Assigned to Randolph-Brooks AFB and Air Training Command, working in the command post in the building called the Taj Mahal, we lived in base housing. We said it was San Antonio but in actuality, it was Universal City. San Antonio seemed like a much smaller, more relaxed town back then. When you drove the loops around the city, you rarely encountered a business and few other vehicles. Not like now, where all the land is filled in.

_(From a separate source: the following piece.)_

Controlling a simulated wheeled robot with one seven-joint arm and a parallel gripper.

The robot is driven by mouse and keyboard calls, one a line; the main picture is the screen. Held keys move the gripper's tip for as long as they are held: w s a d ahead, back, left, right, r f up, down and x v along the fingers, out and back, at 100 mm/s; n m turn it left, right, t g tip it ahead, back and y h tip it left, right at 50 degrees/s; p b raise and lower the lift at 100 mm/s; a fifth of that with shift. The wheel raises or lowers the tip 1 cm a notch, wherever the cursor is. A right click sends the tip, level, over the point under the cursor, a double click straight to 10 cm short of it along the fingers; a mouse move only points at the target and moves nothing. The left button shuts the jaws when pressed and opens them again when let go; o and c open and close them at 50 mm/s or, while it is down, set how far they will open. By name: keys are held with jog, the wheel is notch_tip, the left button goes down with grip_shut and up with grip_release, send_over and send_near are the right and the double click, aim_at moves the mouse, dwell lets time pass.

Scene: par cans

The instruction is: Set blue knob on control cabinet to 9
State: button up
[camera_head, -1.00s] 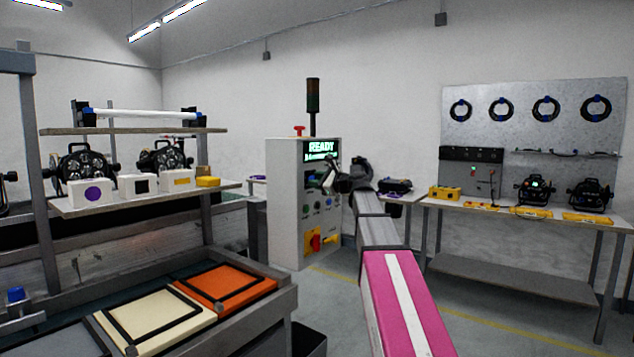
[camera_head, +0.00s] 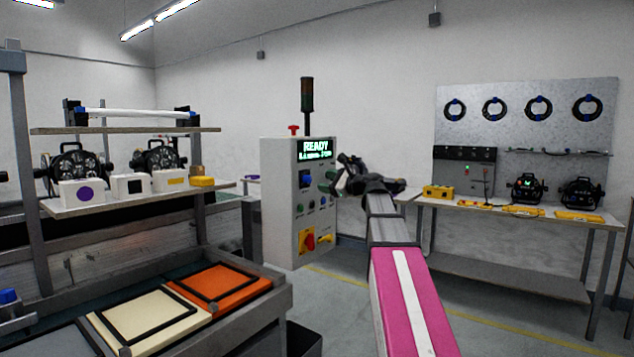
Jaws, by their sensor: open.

It was a pleasant assignment, not taxing at all, and quite boring. We were in base housing in a two bedroom/one bath place on the first floor. My cousins were regular visitors, a cool deal. It was Glen who brought the new Pink Floyd album, ‘The Wall’, to my attention. Besides Pink Floyd, Glen was a large fan of Steve Martin and ‘Star Wars’. He now lives just outside of Philly in PA.

So here it be, as heard in 1980, the year after the album was released, as we drove my brown Pontiac Firebird up to Stinky Falls to ride the cold river on inner tubes on a hot summer day, Pink Floyd and ‘Another Brick in the Wall’.

Today’s Theme Music

Did anyone else feel that last night? Felt like a giant rubber band had been stretched to its limit. Now, snap, it was released. A shift took place.

Perhaps it’s only a personal shift. I awoke this morning feeling fantastic, like I’m twenty years younger. I slept well and experienced deep and clear, OMG amazing dreams. Feels different for me today, though. I hope others encounter this feeling of change, too. It’s a fine elixir and an awesome way to start a day. Yes, even better than coffee.

In honor of the changes I feel, I searched the mental cloud for a song that felt right and pulled on out of the file marked ‘Feb, 1996’. One of the hot groups then was Smashing Pumpkins. This song of theirs, about Billy Corgan’s coming of age when he was twelve, feels about right. It was a different sound for the Pumpkins; I like it.